The positive thing about using a well known race is that is gives the reader a frame of reference for general physical characteristics. What the author has to do is give that race credible new mythology, motivations, conflicts and so on because that's what makes them interesting.
Take Grunts by Mary Gentle. About Orcs but no way would you think them similar to JRRT's except in general physical appearance.
I'm all for new inventions though, don't get me wrong and if it's something you enjoy, don't let anyone stop you. What you have to bear in mind though is, are you genuinely enhancing your world or are your new races a hindrance? This sort of thing happens in SF a good deal, I think, where authors get so caught up in their own technology they forget they are writing a story.
Other thing to ask yourself are - are your creations credible, would they ever have evolved (or been manufactured if you like) and survived in the form you make them?
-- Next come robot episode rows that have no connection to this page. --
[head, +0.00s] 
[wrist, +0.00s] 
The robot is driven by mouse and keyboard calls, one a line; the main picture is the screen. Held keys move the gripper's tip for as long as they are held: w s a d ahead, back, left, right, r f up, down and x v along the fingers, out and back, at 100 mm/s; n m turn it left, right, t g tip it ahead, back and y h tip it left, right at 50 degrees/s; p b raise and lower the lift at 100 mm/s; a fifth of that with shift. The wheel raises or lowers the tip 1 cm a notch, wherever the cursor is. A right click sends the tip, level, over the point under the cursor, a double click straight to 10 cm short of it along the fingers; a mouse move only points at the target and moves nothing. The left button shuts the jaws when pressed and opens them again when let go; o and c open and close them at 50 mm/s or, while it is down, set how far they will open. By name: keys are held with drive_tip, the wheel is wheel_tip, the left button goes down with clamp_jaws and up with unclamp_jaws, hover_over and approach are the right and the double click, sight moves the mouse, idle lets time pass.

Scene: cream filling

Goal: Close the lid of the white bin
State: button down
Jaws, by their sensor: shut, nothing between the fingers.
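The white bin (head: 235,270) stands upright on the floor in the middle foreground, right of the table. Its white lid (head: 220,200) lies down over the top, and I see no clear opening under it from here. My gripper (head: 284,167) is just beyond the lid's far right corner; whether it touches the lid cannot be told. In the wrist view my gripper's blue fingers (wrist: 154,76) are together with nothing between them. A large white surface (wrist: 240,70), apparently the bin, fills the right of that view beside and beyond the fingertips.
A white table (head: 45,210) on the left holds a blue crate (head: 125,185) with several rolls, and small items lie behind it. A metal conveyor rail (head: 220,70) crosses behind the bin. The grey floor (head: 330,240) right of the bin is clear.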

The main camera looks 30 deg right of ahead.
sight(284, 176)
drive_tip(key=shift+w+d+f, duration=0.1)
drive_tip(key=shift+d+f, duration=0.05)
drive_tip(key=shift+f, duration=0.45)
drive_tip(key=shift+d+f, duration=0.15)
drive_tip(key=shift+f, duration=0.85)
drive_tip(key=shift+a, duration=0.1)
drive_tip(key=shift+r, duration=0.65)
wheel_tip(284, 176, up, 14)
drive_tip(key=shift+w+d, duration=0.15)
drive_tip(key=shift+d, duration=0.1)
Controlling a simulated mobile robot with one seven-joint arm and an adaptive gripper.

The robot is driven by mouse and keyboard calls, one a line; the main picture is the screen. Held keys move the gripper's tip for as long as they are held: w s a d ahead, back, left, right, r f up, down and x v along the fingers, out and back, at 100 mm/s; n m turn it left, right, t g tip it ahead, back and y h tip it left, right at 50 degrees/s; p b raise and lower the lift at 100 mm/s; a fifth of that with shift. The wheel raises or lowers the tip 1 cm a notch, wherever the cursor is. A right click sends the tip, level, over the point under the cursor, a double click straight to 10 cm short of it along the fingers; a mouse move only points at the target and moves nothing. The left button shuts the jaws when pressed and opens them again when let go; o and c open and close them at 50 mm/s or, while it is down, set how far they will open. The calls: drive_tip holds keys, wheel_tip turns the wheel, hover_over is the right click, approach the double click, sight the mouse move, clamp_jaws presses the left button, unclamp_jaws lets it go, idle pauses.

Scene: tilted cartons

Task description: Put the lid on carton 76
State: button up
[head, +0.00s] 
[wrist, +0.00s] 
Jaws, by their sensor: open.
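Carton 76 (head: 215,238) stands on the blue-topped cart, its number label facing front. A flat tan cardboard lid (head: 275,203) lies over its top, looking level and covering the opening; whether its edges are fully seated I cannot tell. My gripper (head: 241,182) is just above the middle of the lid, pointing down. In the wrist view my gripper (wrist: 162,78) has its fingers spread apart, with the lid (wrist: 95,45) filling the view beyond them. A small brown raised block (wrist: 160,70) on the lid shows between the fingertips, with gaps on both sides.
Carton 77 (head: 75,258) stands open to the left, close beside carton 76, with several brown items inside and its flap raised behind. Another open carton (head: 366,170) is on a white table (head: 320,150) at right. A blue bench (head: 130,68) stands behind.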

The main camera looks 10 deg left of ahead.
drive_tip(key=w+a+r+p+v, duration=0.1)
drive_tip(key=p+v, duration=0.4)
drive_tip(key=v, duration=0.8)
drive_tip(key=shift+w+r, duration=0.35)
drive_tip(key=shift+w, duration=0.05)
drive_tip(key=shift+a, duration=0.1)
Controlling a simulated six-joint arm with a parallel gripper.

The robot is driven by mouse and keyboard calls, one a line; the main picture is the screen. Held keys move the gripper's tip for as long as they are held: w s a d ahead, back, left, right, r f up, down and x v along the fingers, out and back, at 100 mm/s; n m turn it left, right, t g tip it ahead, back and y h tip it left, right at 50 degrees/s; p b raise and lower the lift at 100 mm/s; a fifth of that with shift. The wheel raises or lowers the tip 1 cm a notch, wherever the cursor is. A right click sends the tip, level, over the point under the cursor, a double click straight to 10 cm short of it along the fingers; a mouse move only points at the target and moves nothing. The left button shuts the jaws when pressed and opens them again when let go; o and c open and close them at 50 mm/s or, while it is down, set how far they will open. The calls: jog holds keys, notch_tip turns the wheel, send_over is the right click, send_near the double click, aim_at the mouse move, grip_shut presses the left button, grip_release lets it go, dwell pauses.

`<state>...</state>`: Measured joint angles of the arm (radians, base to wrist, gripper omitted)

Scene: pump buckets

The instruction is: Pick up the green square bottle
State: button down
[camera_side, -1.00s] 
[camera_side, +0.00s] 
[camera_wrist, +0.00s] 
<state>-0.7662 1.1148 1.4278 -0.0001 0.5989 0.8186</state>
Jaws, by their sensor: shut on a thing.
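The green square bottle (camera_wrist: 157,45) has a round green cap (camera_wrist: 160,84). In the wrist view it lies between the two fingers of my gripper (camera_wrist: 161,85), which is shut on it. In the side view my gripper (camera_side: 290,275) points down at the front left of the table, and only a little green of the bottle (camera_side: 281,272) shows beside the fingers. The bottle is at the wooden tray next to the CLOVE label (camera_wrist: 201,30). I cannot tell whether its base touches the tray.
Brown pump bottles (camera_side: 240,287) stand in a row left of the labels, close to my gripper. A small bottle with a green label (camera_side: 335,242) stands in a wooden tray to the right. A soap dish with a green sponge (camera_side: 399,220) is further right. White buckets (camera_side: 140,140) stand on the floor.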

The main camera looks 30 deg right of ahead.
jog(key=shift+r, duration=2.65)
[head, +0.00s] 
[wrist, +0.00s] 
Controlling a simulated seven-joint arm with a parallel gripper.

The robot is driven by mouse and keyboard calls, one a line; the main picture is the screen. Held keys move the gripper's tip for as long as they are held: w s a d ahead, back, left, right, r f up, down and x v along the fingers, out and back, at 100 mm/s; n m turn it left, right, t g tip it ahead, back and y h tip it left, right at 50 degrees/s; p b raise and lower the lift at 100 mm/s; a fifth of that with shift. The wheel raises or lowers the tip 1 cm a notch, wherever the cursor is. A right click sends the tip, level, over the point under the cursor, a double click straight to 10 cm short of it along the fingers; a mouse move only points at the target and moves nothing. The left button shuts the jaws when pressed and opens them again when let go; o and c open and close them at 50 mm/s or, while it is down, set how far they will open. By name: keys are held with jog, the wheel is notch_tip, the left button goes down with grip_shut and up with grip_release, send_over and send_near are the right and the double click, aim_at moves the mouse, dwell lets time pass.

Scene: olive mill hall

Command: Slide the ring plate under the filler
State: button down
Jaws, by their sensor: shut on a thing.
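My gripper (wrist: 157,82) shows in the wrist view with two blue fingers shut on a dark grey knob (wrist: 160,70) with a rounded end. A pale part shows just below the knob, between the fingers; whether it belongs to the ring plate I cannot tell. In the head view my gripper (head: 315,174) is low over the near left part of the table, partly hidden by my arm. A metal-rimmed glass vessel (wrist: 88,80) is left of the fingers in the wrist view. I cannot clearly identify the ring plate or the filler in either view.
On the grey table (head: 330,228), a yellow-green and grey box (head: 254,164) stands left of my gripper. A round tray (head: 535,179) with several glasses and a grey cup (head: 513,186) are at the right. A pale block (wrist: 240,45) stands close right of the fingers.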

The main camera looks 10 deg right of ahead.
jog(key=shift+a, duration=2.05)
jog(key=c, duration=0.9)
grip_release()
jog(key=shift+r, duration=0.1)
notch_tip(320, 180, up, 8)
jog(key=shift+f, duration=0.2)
Are you actually inventing new races or actually renaming new descriptions of old ones?
It's a great creative challenge to do what you're attempting and not something I've gone into this far, but it doesn't make you more original or creative than someone who doesn't, just differently so.
And how far do you go in abandoning old races. After all, you've missed the all time classic off your list - humans. http://www.sffworld.com/ubb/smile.gif
And are horses, for instance, still a major mode of transport in your writing? I'd be interested in the degree to which you go.
January 18th, 2002, 02:25 AM
Actually, I agree. If i pick up another book with Elves, Dwarves, Humans, Orcs, and Dragons...I might regurgitate my breakfast.
That fact is, no matter how you spin these races, they're still the fantasy staples. I have no idea if laziness or INABILITY to be creative has anything to do with it. It might rather be the case that the author doesn't WANT to write outside the established fantasy "box" so to speak. And there are markets for such works, so they're not totally without merit.
The question is this: will these works that re-hash the same themes over and over ever reach the level of the great standards of hte genre, and ever be accepted for anything more than "entertaining little books?" Probably not...but then again, that's not necessarilly the point. If, as an author, you want to be recognized as a beacon of creativity and talent, you must develope your OWN ideas, and putting little twists on industry standards doesn't fit the bill here.
But again, go back to your purpose. Do you want to write to make money? Do you want to write to satiate your own imagination? Then by all means, use those goblins, orcs, dwarves, elves, etc until you can't stand them any more. There's nothing 'wrong' with writing for any of these purposes.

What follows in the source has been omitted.